Chocolate Olive Oil Cookies

Get ready for a mouth full of chocolate – crispy and chewey and when you add our Cyprus Flake Sea Salt to the top – you are simply going to love these… forever!


1 tablespoon ground flaxseed (regular or golden)
¼ cup milk (full-fat oat milk is what we used)
2 tablespoons black coffee (left-over or cold-brewed)
2 cups all-purpose flour
¾ cup Dutch cocoa powder

1 teaspoon baking soda
½ teaspoon sea salt
¾ cup Ascolano extra virgin olive oil
2 cups sugar

2 teaspoons vanilla extract

Cyprus Flake Sea Salt and/or chopped nuts for topping


  1. In a large mixing bowl, combine flaxseed meal, milk, and coffee.

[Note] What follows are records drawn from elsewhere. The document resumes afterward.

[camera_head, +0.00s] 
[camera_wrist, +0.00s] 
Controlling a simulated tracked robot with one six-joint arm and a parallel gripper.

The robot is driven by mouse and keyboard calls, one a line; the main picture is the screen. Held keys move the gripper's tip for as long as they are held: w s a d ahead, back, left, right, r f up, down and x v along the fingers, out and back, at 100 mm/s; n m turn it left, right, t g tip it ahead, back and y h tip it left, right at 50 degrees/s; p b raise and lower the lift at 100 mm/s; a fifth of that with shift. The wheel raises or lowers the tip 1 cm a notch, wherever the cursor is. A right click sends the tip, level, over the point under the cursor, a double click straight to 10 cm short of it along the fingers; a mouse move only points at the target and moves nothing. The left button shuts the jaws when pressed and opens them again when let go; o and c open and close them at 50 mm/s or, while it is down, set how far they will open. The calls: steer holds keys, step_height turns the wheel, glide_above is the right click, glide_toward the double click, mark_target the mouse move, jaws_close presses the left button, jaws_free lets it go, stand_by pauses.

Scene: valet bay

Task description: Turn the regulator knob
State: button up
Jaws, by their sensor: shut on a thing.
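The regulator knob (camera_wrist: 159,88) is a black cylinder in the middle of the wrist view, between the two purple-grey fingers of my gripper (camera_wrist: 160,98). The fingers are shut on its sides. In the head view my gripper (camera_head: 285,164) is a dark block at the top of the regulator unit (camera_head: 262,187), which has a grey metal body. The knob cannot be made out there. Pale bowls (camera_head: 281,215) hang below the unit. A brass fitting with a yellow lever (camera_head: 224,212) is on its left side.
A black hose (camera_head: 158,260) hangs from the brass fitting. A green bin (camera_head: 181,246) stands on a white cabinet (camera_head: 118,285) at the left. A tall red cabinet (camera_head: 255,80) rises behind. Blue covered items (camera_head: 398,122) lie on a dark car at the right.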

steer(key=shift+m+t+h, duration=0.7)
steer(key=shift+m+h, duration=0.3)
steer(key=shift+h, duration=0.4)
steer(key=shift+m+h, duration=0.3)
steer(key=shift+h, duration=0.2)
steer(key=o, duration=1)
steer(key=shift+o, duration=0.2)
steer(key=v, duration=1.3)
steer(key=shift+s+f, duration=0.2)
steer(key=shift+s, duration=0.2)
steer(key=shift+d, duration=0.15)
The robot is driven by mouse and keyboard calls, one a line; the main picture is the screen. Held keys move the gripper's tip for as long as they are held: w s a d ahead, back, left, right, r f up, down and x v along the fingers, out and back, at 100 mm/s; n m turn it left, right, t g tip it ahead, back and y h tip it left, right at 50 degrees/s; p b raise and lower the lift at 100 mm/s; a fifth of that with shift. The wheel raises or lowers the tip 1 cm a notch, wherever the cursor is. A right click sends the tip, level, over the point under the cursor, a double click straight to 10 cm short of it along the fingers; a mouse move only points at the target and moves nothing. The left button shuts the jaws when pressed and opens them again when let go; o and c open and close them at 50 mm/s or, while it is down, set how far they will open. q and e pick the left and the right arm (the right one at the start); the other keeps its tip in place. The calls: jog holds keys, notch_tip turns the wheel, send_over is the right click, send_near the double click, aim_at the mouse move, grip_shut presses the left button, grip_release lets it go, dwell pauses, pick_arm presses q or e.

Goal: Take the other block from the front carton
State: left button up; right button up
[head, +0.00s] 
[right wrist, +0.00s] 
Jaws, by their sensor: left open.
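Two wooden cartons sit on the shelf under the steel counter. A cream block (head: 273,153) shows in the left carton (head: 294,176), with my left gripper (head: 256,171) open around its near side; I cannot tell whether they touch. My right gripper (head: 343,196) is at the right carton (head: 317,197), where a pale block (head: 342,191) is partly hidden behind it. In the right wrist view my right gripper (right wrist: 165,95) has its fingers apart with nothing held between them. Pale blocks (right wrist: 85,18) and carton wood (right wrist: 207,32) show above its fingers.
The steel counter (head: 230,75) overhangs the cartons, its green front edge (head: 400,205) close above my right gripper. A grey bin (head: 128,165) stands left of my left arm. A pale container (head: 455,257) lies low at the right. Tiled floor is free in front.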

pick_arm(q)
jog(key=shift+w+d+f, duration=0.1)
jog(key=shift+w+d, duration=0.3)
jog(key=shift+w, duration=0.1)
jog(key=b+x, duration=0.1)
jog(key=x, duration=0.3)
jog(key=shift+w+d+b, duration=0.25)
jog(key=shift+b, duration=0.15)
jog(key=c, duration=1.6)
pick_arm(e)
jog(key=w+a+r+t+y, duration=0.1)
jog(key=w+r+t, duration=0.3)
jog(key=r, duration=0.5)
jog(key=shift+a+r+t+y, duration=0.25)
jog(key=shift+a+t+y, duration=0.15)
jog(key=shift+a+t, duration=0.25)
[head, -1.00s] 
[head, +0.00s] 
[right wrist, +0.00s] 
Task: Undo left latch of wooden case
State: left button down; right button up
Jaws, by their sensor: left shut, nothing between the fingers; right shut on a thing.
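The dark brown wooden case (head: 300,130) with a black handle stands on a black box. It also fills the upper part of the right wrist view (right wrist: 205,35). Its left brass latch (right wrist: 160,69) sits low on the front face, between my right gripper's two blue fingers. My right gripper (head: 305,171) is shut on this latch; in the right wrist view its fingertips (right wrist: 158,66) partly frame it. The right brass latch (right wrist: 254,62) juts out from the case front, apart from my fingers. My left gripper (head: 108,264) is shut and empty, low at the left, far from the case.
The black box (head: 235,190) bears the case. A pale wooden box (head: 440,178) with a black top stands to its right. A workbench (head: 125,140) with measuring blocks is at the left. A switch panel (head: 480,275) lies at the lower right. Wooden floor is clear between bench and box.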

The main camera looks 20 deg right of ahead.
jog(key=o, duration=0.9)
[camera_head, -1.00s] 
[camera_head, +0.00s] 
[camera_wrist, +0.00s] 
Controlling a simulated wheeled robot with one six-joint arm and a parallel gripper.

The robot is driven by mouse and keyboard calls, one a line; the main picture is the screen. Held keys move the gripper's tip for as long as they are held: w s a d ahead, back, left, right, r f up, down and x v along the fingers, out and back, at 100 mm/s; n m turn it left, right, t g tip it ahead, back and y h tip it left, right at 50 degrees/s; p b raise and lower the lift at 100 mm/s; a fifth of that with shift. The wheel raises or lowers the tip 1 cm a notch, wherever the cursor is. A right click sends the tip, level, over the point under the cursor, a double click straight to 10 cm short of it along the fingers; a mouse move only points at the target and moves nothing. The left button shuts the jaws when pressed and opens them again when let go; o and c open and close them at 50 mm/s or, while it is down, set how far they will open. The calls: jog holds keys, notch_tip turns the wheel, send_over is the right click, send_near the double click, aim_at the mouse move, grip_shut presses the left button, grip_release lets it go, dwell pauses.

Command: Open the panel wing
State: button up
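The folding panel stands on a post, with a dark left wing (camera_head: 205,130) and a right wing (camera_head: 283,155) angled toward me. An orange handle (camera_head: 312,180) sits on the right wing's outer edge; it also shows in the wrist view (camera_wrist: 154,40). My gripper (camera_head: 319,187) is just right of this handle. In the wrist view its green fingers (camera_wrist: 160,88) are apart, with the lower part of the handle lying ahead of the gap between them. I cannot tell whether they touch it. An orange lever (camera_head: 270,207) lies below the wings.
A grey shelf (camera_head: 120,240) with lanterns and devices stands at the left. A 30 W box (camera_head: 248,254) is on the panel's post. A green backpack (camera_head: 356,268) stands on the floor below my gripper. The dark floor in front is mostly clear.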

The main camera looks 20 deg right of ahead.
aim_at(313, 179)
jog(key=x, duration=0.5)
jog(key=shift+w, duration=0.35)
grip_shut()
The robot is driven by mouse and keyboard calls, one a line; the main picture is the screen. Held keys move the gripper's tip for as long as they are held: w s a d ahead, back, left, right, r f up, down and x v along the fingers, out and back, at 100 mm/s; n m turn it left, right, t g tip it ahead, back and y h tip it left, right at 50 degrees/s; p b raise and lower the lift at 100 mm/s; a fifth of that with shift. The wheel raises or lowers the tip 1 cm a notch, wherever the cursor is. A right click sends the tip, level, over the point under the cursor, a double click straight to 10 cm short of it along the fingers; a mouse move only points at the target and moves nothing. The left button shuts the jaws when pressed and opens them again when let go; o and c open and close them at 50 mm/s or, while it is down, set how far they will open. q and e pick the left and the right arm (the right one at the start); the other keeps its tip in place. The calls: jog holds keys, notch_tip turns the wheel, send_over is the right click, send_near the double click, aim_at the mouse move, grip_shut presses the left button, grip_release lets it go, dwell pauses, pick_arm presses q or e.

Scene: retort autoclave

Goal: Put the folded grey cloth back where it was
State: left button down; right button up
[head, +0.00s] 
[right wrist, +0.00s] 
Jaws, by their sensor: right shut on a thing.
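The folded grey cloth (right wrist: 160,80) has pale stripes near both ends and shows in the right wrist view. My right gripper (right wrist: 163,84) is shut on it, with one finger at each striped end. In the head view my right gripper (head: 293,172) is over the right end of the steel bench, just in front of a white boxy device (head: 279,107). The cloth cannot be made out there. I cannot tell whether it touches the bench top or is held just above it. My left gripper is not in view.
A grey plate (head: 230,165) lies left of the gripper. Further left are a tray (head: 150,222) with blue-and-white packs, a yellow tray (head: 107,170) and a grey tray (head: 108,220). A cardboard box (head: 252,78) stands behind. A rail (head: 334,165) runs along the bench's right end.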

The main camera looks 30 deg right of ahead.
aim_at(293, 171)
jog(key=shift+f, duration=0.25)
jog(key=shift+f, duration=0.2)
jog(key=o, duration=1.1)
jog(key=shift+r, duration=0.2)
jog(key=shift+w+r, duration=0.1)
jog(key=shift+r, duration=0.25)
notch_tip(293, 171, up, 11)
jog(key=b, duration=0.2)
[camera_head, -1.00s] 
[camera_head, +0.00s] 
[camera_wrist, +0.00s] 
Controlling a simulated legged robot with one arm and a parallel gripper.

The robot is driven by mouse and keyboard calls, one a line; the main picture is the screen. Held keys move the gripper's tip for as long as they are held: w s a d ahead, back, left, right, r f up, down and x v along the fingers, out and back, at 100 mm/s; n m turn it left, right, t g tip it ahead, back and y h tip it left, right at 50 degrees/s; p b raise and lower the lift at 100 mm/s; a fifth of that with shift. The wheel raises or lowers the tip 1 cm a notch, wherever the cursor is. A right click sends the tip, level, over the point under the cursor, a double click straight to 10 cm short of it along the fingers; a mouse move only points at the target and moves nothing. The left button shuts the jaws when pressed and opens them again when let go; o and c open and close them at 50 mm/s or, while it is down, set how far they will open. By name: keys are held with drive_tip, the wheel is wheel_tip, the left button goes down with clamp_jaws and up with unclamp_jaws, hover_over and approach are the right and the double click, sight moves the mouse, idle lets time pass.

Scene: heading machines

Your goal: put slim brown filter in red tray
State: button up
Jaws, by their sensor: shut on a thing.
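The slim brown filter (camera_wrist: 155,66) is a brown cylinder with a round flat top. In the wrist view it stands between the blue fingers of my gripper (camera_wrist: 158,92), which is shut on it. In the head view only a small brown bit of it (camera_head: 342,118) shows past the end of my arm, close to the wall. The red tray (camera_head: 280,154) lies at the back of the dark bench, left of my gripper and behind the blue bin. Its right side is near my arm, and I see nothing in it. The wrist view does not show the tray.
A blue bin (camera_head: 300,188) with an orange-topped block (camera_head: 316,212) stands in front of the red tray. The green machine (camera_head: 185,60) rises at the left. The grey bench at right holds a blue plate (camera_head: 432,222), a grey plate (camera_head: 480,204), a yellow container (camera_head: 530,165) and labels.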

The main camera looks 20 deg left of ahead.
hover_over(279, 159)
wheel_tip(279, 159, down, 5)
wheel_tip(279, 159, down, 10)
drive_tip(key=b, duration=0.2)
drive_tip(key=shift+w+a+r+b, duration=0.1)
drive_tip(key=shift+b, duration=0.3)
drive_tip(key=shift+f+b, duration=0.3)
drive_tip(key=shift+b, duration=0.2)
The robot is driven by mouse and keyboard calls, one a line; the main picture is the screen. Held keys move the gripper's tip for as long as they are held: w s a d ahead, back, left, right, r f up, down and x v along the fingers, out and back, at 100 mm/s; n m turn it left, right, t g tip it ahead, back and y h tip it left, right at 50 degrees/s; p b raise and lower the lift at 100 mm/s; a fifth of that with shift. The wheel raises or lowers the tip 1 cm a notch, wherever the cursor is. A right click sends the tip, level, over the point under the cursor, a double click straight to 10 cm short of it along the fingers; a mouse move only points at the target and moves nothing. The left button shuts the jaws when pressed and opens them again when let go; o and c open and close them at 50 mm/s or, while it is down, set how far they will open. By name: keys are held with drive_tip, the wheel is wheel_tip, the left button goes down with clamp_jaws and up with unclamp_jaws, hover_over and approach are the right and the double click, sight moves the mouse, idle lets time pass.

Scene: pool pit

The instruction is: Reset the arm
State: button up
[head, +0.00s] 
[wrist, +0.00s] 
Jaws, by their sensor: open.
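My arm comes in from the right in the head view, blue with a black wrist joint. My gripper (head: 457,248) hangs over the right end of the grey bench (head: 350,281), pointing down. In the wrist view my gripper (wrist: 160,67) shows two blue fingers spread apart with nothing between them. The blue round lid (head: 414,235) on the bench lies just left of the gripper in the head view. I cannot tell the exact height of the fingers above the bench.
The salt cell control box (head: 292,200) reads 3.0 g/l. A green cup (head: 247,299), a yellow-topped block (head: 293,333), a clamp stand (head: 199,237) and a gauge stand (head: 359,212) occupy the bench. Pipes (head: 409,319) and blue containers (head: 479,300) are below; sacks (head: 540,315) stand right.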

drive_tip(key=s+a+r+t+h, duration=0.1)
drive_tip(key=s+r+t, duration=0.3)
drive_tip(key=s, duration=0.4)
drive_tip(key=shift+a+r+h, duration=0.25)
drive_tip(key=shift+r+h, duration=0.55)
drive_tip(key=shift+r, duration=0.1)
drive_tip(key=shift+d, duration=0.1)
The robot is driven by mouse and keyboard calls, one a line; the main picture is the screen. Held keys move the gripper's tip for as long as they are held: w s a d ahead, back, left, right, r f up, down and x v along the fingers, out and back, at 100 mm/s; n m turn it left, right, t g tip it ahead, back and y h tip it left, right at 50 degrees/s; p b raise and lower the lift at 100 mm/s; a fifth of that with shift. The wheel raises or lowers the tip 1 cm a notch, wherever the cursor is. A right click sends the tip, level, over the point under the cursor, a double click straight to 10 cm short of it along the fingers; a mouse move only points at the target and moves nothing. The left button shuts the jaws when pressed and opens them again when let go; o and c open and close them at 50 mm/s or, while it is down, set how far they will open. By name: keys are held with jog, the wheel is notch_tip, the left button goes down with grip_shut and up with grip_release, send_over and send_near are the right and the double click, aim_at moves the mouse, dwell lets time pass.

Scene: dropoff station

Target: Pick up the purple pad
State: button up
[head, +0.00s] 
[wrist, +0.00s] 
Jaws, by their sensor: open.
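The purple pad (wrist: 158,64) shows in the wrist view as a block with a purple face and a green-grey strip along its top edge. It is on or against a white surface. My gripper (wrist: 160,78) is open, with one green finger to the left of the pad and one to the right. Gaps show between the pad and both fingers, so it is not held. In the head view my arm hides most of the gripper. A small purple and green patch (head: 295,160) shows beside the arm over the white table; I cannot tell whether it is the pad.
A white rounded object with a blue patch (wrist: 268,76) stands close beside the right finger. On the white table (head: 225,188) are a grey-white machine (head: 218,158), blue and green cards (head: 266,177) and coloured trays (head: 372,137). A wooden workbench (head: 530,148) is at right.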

Mix well and set aside.
  2. In a medium bowl, sift together the flour, cocoa powder, baking soda, and salt. (When measuring the flour, fluff it up with a fork and then scoop it into a measuring cup using a spoon.) Set aside.
  3. Now that the flax mixture is ready, in the same bowl, add in the olive oil, sugar, and vanilla extract. Mix well. Slowly add the dry ingredients, a few scoops at a time. Do not over mix. 
  4. Once the mixture is combined, mound into a ball and shape into a rounded rectangle. Wrap tightly with plastic wrap and chill in the fridge for at least 2 hours (or up to 3-4 days). We prefer chilling for at least 24 hours.
  5. When ready to bake, preheat oven to 350 degrees F and line one large baking sheet with parchment paper. Remove dough and cut into 12 even squares. Using your hands, round individual squares into thick circular discs.
  6. Place the discs on the baking sheet and gently press down with your fingers. These cookies will spread and need a good amount of space so only bake off 6 at a time, in batches. Once flattened, generously sprinkle some flaky salt on top. 
  7. Bake in the center of the oven for 16 minutes for a crispy, chewy texture. If you want them a little more gooey, try 14 or 15 minutes. You can also opt to not flatten them as much for an even more gooey interior.
  8. Let the cookies sit on the pan for about 2 minutes. Then, using a very thin spatula, carefully transfer the cookies to a cooling wrack. Let cool for a few minutes and enjoy! 

Experiment with different toppings. At Christmas, we crushed up peppermint for the topping. 

If you are a severe chocoholic, add ¾ cups of dark chocolate chips to the batter when mixing.